N’oublie pas les pieds, dit Jeanne qui lui reprit le flacon des mains, et se tournant vers moi, elle me demanda de lui passer de la crème dans le dos. Je m’exécutai, sans rien dire. Sa peau se constella d’étoiles laiteuses, et je laissai mes mains glisser dessus, son dos était brûlant et de plus en plus luisant à mesure que mes paumes remontaient de chaque côté de la colonne vertébrale. Je sentais sous mes doigts le contact de ses grains de beauté. Je m’y réhabituais, lentement, comme un aveugle lit le braille. De temps en temps, je jetais un furtif coup d’œil en direction de Lone. Mais Lone ne nous regardait pas. Elle avait fermé les yeux et relevé la tête pour enduire son cou. Voilà, dis-je en m’essuyant les mains sur mes avant-bras. Jeanne me remercia.
Il n’en faut pas plus que la promiscuité d’un si petit bateau pour que tous s’agrippent, pour que tout se grippe. Le moteur et le mal de mer, la mère de Jeanne qui se meurt sur le continent, et après la douceur retrouvée, pense-t-il, la brutalité de la tempête. Vacances écourtées, une vacance peut-être, au pluriel ça sonnait décidément comme une très mauvaise idée. Écriture à la Minuit, quelque peu atone, du genre reposant, appréciable aussi parce que c’est bien là ce qu’on vient y chercher. Sous l’étoile bleue, les mots à la française, on y parle d’un nombril, de petits drames intimes, d’une voix blanche. Apurée, épurée, rien d’excessif, on peut rire de notre littérature mais certains de nos mots sont quand même immédiatement identifiables. Rien qui bouge, pas un adjectif qui dépasse, du je à volonté, des interrogations qui prennent tant de place dans un si court espace, personnellement j’apprécie, aussi, ce manque d’entrain, ce manque d’excès, cette atmosphère claire et limpide.

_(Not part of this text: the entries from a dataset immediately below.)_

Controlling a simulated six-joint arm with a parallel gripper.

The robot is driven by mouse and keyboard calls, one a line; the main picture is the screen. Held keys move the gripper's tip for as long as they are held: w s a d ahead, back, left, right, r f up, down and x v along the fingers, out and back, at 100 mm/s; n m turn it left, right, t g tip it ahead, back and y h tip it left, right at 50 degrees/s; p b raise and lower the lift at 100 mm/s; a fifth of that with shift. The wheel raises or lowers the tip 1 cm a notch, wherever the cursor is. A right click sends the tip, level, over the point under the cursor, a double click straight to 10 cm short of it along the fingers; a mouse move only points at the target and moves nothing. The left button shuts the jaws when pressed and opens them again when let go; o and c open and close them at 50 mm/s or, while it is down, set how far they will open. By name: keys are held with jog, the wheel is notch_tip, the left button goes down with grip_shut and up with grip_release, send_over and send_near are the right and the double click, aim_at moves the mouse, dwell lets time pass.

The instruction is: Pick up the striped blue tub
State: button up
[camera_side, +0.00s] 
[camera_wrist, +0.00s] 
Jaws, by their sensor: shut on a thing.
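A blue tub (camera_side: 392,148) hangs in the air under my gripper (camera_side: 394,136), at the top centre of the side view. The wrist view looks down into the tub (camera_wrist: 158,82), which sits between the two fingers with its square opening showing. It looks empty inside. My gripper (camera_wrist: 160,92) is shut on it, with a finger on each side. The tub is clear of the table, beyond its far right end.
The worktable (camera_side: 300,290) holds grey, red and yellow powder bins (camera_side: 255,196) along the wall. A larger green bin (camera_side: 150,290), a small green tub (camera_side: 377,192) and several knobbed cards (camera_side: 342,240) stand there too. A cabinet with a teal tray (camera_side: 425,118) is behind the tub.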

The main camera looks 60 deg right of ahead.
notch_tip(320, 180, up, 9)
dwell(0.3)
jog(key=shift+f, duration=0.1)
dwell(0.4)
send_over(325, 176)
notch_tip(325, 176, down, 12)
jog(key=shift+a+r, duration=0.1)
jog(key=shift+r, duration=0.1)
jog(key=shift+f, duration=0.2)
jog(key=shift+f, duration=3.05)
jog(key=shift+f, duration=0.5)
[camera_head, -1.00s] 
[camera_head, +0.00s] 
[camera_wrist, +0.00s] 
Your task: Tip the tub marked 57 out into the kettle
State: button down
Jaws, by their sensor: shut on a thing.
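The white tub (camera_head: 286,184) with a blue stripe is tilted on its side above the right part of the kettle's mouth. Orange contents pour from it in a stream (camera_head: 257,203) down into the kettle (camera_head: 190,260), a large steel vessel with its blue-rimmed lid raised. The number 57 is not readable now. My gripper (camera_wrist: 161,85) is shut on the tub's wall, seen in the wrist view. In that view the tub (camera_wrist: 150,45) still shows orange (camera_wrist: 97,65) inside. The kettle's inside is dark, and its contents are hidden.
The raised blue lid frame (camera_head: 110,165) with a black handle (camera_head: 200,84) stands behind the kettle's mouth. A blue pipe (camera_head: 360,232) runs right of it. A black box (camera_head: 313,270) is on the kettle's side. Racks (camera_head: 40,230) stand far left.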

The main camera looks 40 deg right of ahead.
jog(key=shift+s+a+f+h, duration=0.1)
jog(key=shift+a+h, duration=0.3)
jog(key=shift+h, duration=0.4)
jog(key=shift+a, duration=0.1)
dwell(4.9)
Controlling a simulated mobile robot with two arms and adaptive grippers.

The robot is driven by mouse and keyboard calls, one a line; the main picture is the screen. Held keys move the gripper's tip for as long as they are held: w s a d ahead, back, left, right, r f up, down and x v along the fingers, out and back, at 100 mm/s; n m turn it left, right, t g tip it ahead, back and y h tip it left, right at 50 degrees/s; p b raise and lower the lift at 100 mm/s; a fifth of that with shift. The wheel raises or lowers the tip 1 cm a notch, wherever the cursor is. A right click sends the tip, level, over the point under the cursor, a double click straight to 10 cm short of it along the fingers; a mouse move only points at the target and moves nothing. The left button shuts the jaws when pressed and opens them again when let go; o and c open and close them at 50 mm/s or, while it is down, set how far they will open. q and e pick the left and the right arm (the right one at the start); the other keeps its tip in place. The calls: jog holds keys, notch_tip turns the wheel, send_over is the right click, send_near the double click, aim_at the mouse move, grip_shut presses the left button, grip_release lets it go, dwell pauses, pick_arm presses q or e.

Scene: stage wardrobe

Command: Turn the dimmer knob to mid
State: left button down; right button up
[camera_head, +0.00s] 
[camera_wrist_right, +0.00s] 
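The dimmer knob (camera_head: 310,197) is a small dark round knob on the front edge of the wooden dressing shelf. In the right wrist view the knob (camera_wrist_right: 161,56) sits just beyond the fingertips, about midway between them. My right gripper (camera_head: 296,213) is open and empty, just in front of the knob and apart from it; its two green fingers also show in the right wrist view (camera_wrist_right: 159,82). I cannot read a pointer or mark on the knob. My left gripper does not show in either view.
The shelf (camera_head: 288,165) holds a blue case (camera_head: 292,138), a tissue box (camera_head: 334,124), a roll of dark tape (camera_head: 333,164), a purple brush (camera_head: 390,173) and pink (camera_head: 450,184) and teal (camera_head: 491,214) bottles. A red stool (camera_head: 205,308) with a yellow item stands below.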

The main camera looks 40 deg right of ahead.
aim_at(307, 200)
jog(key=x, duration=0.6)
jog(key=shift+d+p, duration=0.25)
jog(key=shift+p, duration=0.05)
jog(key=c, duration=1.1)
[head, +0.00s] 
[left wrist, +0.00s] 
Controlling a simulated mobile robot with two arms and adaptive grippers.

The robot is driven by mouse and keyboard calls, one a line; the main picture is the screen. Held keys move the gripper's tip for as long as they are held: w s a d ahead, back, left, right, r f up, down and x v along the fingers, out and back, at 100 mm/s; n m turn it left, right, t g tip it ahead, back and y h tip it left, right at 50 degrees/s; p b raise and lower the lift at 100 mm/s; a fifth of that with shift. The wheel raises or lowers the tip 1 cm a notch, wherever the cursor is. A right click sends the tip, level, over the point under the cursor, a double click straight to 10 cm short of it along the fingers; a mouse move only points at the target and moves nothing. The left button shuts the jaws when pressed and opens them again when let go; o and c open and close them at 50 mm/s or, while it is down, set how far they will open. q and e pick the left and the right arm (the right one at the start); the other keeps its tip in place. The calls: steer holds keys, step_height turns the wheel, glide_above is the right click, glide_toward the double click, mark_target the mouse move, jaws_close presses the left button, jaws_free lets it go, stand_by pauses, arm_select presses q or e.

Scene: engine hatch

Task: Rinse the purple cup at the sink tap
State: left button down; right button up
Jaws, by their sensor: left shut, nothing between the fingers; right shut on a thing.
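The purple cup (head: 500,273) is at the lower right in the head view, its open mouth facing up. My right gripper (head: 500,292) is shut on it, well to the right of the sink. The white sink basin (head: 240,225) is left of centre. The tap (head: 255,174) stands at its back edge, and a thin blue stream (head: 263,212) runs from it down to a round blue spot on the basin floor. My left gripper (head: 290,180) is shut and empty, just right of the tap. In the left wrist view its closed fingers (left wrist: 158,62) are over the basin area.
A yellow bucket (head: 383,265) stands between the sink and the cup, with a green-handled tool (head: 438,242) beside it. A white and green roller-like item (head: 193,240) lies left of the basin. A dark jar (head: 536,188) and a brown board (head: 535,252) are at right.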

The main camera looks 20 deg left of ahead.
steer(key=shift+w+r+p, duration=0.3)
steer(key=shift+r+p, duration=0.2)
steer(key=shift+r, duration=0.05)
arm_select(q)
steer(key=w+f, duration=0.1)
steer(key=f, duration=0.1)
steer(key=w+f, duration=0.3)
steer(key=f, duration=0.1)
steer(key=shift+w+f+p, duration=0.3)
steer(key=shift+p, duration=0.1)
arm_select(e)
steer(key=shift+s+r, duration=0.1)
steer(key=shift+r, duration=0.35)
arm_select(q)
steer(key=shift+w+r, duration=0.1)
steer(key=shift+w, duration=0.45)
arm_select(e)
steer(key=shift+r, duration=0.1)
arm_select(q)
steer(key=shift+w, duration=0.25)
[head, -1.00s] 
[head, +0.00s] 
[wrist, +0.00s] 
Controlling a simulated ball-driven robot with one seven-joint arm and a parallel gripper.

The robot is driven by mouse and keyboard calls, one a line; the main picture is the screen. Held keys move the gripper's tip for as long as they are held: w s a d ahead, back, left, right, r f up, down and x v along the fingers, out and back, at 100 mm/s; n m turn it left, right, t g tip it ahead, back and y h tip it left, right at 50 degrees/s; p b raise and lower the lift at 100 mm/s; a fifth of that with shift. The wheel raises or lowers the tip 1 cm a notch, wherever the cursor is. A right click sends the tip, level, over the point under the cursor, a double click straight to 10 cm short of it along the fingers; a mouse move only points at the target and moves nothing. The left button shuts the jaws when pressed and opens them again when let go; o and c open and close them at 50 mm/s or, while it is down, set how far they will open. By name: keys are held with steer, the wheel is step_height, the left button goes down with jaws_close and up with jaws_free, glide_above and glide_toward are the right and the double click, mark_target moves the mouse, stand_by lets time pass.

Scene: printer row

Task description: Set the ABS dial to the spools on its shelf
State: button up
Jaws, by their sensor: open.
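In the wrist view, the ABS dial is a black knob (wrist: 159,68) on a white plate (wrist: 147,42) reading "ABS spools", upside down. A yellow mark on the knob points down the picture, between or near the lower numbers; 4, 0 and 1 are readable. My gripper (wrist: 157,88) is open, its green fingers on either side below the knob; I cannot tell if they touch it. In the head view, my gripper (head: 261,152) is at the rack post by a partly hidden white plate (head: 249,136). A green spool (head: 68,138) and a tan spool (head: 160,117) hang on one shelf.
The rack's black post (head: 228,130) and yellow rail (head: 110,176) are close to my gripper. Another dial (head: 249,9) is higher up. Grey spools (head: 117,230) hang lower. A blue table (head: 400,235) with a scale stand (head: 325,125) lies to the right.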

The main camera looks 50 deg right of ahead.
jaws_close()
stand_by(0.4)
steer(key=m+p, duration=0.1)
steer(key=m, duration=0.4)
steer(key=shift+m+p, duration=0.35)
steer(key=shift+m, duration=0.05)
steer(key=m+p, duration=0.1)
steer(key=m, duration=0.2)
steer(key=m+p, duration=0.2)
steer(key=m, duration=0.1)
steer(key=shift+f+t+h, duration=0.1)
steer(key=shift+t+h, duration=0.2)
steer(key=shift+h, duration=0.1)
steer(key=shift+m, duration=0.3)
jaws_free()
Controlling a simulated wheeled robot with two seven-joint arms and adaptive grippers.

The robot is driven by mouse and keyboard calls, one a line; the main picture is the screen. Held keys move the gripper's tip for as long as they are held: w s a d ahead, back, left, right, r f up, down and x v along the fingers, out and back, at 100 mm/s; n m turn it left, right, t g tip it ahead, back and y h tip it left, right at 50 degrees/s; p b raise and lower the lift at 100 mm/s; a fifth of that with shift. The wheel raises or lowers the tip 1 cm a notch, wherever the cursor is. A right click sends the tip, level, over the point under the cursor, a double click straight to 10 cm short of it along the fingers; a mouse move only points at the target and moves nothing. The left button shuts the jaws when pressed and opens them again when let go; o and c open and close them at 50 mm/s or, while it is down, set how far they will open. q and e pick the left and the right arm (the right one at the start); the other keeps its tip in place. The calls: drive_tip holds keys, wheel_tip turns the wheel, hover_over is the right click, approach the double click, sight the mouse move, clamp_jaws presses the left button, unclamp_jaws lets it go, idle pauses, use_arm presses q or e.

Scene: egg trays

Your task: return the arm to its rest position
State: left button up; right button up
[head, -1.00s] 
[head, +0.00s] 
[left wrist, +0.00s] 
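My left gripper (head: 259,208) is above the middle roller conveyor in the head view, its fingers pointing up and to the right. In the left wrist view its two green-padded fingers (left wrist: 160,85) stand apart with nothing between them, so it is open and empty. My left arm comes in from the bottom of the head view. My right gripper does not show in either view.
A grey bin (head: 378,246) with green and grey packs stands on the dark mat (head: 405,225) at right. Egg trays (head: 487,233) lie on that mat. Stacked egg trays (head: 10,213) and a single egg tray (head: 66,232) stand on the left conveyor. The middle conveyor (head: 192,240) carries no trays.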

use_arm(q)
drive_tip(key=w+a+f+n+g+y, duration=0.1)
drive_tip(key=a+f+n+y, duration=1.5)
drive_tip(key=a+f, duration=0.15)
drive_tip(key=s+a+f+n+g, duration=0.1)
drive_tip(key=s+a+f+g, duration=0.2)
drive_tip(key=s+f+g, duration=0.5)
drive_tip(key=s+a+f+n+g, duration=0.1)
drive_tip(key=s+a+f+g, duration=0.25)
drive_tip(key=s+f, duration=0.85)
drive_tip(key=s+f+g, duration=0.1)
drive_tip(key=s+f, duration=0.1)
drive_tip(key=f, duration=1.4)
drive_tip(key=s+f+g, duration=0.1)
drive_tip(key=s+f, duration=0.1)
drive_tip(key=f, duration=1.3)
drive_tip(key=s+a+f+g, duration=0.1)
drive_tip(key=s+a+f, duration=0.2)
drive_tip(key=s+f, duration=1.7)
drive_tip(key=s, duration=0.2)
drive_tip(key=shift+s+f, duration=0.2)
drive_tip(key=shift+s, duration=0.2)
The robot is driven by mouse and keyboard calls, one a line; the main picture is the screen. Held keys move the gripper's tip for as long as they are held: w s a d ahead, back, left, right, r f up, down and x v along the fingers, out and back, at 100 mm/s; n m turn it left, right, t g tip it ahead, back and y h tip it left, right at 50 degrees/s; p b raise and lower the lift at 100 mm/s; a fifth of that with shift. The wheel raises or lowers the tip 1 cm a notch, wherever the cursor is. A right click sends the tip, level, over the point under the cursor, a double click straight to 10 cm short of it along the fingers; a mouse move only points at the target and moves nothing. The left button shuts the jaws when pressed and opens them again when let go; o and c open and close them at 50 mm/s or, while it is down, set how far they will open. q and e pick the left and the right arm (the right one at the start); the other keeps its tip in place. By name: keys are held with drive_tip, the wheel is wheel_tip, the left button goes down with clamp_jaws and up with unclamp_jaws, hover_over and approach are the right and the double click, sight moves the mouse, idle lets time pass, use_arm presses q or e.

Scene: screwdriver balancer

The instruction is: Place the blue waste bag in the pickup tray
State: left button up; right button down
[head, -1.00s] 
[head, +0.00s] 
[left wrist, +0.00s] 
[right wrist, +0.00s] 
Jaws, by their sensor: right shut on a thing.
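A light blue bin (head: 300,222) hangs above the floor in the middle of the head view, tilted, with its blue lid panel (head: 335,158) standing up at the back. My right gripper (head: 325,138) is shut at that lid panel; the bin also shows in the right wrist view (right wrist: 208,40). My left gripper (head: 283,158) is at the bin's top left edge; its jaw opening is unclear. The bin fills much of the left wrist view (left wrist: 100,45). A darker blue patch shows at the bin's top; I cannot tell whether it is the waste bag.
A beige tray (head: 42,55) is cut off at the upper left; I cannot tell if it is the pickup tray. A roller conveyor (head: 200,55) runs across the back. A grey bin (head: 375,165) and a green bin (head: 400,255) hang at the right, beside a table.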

Mon frère et Jeanne se regardèrent puis se laissèrent mutuellement parler, de sorte que, dans un premier temps, personne ne dit rien. À cet instant, le serveur arriva et déposa sur la table les boissons que nous avions commandées. Jean s’occupa de les répartir, le café pour Jeanne, le jus multivitaminé pour Lone et, pour nous, deux gros cappuccinos. Jeanne expliqua alors que c’était grâce à moi. Oh ! s’exclama Lone en levant les sourcils d’enthousiasme. Oui, répondit Jeanne, et elle précisa que c’était moi qui lui avais présenté Jean. J’ôtai ma casquette et m’éventai. Lone attendait. Elle espérait sans doute une histoire, le récit détaillé de leur rencontre, mais non, considérant qu’il n’était pas nécessaire de s’étendre sur le sujet, Jeanne se saisit de l’anse et but d’un coup l’unique gorgée de son café. Puis elle s’excusa et se leva.
Mais (très vite) arrive la dernière page, et là c’est le drame. Il y a dénouement, il y a astuce. Je me laissais tanguer doucement au rythme des histoires d’autres, un peu perdus, un peu flottants, comme nous pouvons tous l’être un jour, je me retrouve balancée dans un vaudeville auquel, je le déplore, je n’arrive pas à trouver de raison d’être. En quoi faudrait-il justifier une histoire si simple, si trouble, en la concluant par une explication autant superflue qu’un peu vulgaire ? Pourquoi ne pas nous laisser suivre notre étoile, nous imposer une destination ? Quoique je lise, quoique je vive, je déteste que l’on me mâchonne le travail. J’aime à penser que je suis libre, ou non, de comprendre, ou de ne pas comprendre, voire même de ne pas vouloir comprendre, et m’expliciter les choses c’est – je n’exagère qu’à peine – me mépriser dans mon rôle de lectrice. Une subtilité, qui aurait pu sonner comme un double sens, une double compréhension, une relecture avisée car soumise à un nouvel élément, m’aurait, je l’imagine, séduite. En l’état, déception et réveil un peu brutal.